In her photographic work Moffatt tackles her subjects in ways that are analogous to film-making. She sets up clearly staged tableaux connected by narrative threads, like moments in an ongoing drama. Past and present mingle in her photography, film and video, combining such temporal elements as memory and history with the more physical subjects of violence, desire and sexuality. To this mix Moffatt brings the perspectives of her Aboriginality and femininity, but she also carefully styles her narratives to allow multiple readings beyond the specific politics of her particular Australian identity.

It was with the 1989 series Something more that Moffatt sprang to international prominence. The large, brightly coloured Cibachrome images depict the unsuccessful attempt of a beautiful woman (with Moffatt herself, with more than a hint of Hollywood melodrama, taking on the role of protagonist) to seek a better life in a large city. From the same year, the 35 mm film Night cries: a rural tragedy depicted the complex love–hate relationship between an elderly white woman and her half-Aboriginal child. The images depicted in Scarred for life (1994) are universally recognisable as snapshots of bitterly traumatic childhood memories: a girl washing a car, two kids playing, sisters who dress up to go out. Moffatt's captions make for a harrowing effect: 'Her father's nickname for her was Useless'.

The images are structured to reflect the graphic conventions of Life and similar magazines from the 1960s and early 1970s. Moffatt's use of a 'retro' style utilising filmic poses, 1960s magazine-style designs and flashbacks seems to only hammer home the harshness of her themes rather than soften them through a mist of nostalgia. Themes of conflict and force, life and death, love and sexuality run like a savage thread through Moffatt's work. They reflect the struggle on the underside of Australian society, and the strained relations between men, women and children.

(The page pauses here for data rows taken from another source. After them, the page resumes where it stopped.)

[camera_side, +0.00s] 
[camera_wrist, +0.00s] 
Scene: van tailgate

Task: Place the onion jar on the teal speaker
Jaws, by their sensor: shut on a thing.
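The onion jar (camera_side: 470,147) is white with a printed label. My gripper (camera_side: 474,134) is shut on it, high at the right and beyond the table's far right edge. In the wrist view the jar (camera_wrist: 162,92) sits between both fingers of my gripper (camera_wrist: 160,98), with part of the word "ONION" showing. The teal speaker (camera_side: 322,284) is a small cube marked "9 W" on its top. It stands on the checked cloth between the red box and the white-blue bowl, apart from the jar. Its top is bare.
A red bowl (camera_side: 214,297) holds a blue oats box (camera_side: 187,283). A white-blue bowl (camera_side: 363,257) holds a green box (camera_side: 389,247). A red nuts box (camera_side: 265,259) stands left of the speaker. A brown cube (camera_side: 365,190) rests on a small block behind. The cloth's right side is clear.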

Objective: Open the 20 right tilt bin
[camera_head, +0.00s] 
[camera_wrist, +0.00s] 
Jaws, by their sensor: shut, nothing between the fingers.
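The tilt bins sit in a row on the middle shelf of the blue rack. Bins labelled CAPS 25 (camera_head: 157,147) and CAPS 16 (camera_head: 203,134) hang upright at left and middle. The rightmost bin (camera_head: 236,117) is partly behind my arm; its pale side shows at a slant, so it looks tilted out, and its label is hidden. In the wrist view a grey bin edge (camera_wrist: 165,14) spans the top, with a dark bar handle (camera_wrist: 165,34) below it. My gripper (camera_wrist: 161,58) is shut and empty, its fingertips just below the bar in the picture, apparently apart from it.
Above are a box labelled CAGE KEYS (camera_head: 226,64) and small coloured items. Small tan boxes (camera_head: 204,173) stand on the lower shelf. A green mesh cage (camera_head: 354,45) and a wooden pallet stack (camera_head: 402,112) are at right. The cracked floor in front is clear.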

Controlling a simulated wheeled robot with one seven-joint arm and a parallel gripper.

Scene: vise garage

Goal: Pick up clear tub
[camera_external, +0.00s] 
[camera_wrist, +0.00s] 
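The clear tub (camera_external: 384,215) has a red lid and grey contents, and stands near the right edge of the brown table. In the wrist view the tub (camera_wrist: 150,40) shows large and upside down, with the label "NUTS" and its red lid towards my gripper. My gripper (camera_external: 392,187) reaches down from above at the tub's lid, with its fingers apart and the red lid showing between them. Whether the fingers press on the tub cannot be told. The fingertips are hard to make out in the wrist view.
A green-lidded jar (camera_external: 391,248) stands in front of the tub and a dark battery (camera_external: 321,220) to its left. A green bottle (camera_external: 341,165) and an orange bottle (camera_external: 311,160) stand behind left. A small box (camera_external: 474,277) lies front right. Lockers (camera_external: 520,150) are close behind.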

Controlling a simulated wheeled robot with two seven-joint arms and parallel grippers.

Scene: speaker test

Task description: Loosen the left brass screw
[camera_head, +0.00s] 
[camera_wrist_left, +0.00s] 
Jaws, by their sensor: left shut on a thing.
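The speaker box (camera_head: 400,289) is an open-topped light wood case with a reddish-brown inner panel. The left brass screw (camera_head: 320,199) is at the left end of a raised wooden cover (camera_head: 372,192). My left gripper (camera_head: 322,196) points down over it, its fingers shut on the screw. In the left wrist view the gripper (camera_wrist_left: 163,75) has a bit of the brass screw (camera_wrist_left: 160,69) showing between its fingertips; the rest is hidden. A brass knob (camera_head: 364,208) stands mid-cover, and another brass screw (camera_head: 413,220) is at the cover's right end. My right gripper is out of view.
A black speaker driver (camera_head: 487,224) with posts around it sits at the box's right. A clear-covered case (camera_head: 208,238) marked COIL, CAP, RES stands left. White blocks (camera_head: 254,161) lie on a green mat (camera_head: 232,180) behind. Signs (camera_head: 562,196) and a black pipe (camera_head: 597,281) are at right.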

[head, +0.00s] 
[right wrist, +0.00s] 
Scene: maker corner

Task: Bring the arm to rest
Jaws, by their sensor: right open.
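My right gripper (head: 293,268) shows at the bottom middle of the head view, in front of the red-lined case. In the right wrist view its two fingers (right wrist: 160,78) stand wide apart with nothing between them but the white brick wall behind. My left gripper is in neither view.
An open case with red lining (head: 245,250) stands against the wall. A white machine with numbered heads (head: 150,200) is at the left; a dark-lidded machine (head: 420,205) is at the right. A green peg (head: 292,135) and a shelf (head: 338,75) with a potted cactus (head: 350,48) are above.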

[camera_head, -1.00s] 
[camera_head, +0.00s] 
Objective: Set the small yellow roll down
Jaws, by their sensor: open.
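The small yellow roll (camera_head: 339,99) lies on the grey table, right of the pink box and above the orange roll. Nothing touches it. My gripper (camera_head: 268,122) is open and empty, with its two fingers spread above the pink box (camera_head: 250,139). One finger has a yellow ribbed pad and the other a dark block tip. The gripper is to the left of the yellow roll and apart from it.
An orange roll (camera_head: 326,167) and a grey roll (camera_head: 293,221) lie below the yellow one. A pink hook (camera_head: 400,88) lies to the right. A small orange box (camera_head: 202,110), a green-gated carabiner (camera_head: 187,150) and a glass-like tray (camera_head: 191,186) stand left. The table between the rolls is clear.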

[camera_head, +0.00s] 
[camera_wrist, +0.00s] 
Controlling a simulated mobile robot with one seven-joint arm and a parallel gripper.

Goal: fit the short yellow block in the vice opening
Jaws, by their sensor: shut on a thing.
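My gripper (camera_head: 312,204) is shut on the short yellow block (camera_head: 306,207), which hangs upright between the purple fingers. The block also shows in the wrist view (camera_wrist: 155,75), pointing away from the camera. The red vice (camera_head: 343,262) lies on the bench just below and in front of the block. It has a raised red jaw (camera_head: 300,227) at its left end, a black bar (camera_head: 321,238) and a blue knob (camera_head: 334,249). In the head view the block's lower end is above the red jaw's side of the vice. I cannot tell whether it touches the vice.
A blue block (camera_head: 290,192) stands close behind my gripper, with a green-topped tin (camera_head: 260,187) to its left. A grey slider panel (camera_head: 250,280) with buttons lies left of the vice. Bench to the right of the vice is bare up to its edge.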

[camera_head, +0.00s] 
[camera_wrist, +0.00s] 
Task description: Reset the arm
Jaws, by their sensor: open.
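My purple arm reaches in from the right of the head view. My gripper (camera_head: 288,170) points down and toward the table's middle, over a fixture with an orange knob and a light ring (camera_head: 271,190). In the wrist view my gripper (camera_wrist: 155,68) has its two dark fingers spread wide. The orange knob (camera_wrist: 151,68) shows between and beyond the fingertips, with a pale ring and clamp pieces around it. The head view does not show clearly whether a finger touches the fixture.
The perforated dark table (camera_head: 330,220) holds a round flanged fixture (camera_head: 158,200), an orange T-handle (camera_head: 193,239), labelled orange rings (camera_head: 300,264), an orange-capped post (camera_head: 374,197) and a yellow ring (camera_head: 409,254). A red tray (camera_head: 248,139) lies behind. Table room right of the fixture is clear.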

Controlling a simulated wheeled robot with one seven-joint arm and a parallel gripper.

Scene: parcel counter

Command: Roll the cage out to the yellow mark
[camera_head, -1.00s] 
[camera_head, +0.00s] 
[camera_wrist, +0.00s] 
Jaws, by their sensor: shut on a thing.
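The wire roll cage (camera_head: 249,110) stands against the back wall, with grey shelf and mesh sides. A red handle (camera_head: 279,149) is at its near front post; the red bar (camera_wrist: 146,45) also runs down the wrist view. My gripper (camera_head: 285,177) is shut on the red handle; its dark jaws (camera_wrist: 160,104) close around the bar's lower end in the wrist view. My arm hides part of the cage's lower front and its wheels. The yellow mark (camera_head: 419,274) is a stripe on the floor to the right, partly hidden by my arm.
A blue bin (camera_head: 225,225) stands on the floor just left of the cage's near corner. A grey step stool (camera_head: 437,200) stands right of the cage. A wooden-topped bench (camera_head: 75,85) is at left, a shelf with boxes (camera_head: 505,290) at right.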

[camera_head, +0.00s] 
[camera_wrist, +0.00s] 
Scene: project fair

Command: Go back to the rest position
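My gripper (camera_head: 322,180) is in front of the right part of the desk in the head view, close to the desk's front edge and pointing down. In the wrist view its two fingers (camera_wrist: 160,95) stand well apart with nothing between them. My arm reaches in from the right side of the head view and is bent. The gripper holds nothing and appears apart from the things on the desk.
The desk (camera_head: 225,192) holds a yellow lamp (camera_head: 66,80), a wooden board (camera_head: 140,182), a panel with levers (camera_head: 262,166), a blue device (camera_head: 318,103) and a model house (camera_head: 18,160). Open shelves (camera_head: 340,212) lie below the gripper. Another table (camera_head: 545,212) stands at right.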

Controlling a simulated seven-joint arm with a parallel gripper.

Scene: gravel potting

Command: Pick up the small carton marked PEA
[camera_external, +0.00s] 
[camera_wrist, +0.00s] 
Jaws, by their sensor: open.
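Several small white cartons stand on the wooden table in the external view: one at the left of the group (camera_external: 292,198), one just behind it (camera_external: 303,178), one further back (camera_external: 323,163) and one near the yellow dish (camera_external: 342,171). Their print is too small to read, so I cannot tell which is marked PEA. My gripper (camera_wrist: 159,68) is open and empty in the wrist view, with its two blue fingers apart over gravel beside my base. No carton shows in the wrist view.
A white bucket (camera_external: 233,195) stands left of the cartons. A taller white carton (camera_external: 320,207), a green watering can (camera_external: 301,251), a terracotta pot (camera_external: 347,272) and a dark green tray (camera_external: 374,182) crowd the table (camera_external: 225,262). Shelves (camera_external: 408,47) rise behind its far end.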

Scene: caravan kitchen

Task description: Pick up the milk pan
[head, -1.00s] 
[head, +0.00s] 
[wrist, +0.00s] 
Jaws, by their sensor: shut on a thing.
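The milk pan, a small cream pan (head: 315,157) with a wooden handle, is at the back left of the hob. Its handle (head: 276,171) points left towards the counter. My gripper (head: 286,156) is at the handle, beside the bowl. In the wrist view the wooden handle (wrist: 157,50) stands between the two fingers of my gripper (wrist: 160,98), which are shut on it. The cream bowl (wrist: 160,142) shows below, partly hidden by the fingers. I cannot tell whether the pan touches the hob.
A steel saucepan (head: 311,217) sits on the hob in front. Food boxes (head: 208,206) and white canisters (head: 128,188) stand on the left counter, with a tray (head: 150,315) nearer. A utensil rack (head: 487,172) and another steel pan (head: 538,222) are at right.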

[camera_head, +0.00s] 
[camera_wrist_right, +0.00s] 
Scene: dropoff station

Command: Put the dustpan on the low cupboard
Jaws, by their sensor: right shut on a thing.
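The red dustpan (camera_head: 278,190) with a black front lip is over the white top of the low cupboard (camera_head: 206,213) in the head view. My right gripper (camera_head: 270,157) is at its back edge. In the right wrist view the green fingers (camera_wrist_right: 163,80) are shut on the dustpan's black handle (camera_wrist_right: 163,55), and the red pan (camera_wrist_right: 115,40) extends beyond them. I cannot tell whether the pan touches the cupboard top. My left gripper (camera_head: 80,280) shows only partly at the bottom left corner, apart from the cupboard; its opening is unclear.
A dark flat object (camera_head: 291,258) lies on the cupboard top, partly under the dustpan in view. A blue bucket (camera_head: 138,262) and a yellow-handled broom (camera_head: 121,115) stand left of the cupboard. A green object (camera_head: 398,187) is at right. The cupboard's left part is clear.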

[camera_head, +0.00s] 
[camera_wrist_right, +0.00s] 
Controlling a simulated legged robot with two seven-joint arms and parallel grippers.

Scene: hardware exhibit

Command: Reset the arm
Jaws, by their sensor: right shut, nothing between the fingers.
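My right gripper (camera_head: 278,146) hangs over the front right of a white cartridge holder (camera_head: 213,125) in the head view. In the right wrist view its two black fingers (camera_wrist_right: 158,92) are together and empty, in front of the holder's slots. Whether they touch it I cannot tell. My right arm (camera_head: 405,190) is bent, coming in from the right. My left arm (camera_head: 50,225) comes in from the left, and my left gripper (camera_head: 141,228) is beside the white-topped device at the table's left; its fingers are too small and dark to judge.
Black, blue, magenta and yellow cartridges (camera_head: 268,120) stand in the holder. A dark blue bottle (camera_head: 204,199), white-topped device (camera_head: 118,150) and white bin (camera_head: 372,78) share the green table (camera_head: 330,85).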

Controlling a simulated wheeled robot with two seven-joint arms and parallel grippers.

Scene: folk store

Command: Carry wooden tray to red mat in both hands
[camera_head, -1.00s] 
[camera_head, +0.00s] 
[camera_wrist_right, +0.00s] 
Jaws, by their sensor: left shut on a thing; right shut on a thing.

'The Scarred for life series is a series of images about tragic, funny tales of childhood, all true stories told to me by friends,' Moffatt has said. 'The images are just so ordinary, and the artwork itself doesn't even look like art. It looks like pages in a magazine. It became such a smash hit. I couldn’t understand why, but I think it’s because everyone has a tragic tale to tell. Over the years people have come up to me ... they couldn't wait to tell me their tragic story.'1 Childhood and a nostalgia for the past is an ongoing theme in Australian art: a yearning for an idealised past that never occurred. Teenage years, in theory, should be full of discovery and fun, but the discoveries here are decidedly bleak.

According to Adrian Martin:

Another possible way to formulate Moffatt’s deepest, animating subject is to say that her work dramatises, in many different ways, the primal violence of socialisation—the invariably traumatic way in which each individual must be “inserted” into an ever-widening set of social, institutional frames: family, school, community, nation. This is the entry into the “symbolic” realm of psychoanalysis—the whole social fabric of preordained and sanctioned positions, identities, stereotypes, ways of behaving and appearing. And this rite of passage is, for her characters, as for each of us, never a total success—indeed, it is often a botched job … Even when the landscape or the cultural citations are unmistakably Australian, this drama of socialisation is universal.2

Scarred for life succeeds in its ability to transcend issues of racial equality or social structure, to create a harshly accurate tableau of 'normality'.

- Ashley Crawford

  1. T Moffatt, interview with Michael Cathcart, Arts National, ABC Radio, Melbourne, 9 Jan 2001.
  2. A Martin, 'Tracey Moffatt's Australia (a reconnaissance)', Parkett, no. 53, 1998, p. 22.

Tracey Moffatt is represented in Australia by Roslyn Oxley9 Gallery, Sydney.